◆ **Recorded data**:
------------

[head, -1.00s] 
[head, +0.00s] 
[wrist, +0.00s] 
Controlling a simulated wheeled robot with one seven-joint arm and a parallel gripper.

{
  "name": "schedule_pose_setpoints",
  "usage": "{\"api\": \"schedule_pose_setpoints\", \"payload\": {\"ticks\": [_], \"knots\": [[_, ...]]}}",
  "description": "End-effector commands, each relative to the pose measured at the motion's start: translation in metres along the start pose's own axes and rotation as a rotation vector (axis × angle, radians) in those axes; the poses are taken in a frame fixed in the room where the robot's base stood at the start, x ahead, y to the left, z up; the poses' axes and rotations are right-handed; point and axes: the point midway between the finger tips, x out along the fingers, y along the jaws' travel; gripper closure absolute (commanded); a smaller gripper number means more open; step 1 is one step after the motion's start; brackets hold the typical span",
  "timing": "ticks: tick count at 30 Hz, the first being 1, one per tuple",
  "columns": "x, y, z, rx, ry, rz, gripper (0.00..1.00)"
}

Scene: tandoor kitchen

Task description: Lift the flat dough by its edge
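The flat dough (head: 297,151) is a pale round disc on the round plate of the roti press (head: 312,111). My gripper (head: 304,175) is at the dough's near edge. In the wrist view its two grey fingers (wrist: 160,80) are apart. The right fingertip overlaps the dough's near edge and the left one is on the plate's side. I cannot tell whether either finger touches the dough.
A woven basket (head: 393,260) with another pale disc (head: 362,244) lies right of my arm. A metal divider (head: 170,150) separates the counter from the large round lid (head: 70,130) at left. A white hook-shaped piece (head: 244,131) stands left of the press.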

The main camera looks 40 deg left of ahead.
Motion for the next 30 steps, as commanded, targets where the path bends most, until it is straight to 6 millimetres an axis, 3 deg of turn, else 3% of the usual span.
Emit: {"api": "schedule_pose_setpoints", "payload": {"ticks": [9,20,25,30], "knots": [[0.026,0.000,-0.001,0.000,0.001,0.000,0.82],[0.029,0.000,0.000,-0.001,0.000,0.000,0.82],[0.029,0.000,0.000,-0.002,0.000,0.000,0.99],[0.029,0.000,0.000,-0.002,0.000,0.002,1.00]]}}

------------

◆ **Instructions for the task**: Only the lines from the first line of the material above through the line that contains "Motion for the" should be quoted, each one exactly.

◆ **Solution for this problem**:
[head, -1.00s] 
[head, +0.00s] 
[wrist, +0.00s] 
Controlling a simulated wheeled robot with one seven-joint arm and a parallel gripper.

{
  "name": "schedule_pose_setpoints",
  "usage": "{\"api\": \"schedule_pose_setpoints\", \"payload\": {\"ticks\": [_], \"knots\": [[_, ...]]}}",
  "description": "End-effector commands, each relative to the pose measured at the motion's start: translation in metres along the start pose's own axes and rotation as a rotation vector (axis × angle, radians) in those axes; the poses are taken in a frame fixed in the room where the robot's base stood at the start, x ahead, y to the left, z up; the poses' axes and rotations are right-handed; point and axes: the point midway between the finger tips, x out along the fingers, y along the jaws' travel; gripper closure absolute (commanded); a smaller gripper number means more open; step 1 is one step after the motion's start; brackets hold the typical span",
  "timing": "ticks: tick count at 30 Hz, the first being 1, one per tuple",
  "columns": "x, y, z, rx, ry, rz, gripper (0.00..1.00)"
}

Scene: tandoor kitchen

Task description: Lift the flat dough by its edge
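The flat dough (head: 297,151) is a pale round disc on the round plate of the roti press (head: 312,111). My gripper (head: 304,175) is at the dough's near edge. In the wrist view its two grey fingers (wrist: 160,80) are apart. The right fingertip overlaps the dough's near edge and the left one is on the plate's side. I cannot tell whether either finger touches the dough.
A woven basket (head: 393,260) with another pale disc (head: 362,244) lies right of my arm. A metal divider (head: 170,150) separates the counter from the large round lid (head: 70,130) at left. A white hook-shaped piece (head: 244,131) stands left of the press.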

The main camera looks 40 deg left of ahead.
Motion for the next 30 steps, as commanded, targets where the path bends most, until it is straight to 6 millimetres an axis, 3 deg of turn, else 3% of the usual span.

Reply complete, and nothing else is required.